EXTRACTED ENTRIES
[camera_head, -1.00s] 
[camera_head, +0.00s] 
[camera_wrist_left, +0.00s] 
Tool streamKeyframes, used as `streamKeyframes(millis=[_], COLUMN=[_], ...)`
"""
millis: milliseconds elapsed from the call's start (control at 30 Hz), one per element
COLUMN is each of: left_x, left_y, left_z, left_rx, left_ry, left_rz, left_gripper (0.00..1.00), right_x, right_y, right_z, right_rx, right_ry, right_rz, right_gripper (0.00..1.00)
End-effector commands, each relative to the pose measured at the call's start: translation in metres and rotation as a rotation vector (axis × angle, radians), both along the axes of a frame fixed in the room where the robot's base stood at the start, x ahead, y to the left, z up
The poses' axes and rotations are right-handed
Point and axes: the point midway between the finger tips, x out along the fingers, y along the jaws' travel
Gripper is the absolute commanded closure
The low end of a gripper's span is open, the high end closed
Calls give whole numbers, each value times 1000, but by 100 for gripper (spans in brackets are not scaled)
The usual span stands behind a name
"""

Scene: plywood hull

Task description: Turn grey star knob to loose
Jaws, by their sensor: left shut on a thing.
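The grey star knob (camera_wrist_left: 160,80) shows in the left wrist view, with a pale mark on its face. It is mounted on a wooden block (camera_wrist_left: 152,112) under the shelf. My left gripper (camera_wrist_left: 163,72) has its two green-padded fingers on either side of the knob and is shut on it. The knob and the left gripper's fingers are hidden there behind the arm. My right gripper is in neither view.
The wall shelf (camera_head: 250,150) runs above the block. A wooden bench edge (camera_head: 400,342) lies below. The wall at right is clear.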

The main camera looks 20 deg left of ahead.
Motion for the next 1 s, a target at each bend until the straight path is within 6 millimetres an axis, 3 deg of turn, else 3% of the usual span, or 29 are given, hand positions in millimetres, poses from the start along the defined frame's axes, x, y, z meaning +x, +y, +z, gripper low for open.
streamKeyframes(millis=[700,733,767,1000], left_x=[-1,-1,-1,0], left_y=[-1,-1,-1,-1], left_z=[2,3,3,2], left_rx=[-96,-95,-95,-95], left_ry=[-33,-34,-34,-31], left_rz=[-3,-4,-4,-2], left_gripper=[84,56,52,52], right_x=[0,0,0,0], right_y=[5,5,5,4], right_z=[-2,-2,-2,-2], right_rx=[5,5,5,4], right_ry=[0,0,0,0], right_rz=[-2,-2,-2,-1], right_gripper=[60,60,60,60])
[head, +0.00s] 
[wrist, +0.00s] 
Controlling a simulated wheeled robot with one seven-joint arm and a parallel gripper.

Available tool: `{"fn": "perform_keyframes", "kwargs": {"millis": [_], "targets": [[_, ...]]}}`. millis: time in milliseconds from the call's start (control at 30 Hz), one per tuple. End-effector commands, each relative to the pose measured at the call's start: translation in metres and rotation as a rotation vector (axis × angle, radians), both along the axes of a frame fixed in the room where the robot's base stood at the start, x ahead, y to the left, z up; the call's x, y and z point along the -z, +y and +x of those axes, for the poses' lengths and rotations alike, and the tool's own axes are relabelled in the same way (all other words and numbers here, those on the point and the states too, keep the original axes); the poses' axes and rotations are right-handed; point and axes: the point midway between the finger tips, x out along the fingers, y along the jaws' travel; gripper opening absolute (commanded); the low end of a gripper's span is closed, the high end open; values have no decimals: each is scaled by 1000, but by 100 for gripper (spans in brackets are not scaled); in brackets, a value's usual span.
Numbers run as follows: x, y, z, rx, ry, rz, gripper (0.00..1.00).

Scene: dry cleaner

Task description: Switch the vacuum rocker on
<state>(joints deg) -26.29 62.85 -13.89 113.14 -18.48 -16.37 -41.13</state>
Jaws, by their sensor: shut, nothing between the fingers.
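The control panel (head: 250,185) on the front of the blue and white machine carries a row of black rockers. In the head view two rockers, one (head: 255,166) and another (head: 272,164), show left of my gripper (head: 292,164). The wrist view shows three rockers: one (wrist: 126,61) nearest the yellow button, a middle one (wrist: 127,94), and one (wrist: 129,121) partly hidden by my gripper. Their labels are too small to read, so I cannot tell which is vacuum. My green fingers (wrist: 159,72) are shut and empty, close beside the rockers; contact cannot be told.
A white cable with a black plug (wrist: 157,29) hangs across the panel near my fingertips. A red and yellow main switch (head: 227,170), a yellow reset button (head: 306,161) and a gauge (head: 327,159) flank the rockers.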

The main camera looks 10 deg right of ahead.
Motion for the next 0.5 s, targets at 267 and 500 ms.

STATED EXERCISE
List every line in the records above that contains the word "COLUMN".

COMPLETE ANSWER
Tool streamKeyframes, used as `streamKeyframes(millis=[_], COLUMN=[_], ...)`
COLUMN is each of: left_x, left_y, left_z, left_rx, left_ry, left_rz, left_gripper (0.00..1.00), right_x, right_y, right_z, right_rx, right_ry, right_rz, right_gripper (0.00..1.00)

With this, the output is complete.